= OBJECTIVE =
In the records below, find the line containing "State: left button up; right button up" and repeat it and every line after it exactly, without pictures.
────
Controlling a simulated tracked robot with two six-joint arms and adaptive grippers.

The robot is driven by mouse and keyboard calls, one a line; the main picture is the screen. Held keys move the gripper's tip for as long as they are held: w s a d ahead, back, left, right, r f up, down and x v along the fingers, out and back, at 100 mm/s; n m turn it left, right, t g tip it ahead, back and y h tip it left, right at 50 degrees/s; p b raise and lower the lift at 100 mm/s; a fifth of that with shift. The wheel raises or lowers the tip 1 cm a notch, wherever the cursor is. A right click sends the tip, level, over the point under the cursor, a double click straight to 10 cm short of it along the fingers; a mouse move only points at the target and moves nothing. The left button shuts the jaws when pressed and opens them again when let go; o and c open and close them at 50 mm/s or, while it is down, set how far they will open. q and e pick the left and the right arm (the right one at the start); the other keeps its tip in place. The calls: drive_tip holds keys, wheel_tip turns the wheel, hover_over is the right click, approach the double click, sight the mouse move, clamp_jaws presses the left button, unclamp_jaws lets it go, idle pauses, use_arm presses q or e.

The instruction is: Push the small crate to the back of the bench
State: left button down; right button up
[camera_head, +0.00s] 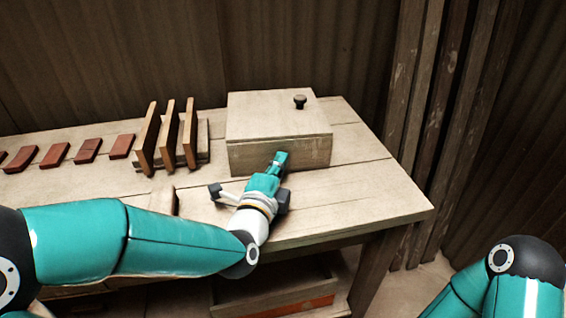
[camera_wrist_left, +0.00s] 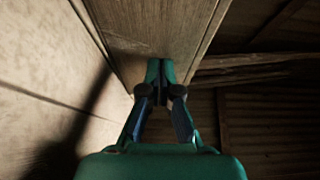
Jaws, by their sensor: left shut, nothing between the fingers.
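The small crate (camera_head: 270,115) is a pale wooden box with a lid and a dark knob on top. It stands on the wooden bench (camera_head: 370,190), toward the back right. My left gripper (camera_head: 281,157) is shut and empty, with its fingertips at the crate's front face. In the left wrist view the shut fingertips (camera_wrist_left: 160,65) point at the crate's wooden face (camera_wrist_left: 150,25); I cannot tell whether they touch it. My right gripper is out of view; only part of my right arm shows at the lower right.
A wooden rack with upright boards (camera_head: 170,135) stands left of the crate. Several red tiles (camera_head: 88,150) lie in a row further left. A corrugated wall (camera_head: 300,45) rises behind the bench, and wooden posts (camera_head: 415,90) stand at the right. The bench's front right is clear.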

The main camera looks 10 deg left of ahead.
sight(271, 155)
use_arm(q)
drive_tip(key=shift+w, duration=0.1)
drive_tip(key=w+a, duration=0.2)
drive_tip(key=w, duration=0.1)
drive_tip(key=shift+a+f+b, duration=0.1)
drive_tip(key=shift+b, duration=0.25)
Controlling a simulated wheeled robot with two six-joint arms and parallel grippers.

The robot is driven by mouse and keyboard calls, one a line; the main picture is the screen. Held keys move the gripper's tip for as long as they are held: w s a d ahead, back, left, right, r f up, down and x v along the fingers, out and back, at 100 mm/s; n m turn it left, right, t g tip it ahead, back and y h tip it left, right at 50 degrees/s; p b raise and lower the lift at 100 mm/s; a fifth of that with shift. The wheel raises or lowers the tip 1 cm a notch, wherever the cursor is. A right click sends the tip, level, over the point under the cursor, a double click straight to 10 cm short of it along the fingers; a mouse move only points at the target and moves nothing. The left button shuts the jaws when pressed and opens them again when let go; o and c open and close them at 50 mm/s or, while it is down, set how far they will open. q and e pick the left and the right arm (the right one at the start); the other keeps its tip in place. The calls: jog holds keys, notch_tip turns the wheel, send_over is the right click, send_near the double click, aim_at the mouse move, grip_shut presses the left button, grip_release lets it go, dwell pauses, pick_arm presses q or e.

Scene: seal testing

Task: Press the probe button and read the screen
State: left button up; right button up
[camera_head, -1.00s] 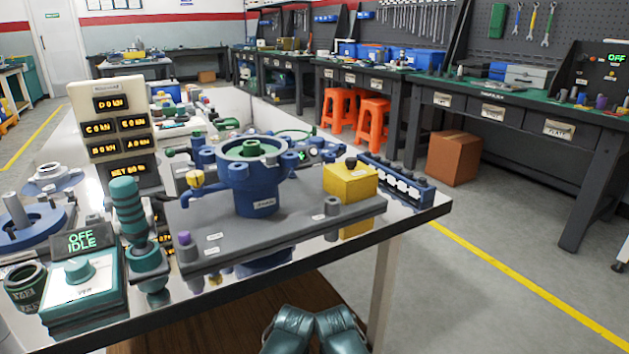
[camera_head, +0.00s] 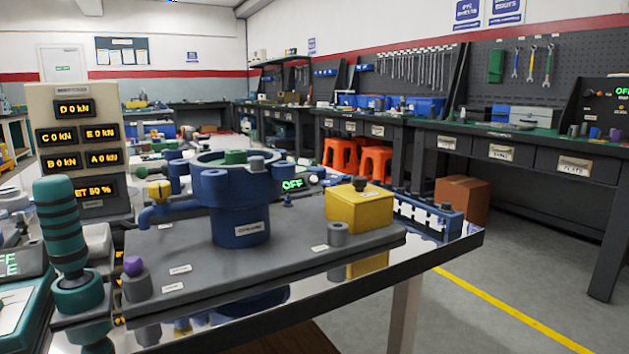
────
= WRITTEN SOLUTION =
State: left button up; right button up
[camera_head, -1.00s] 
[camera_head, +0.00s] 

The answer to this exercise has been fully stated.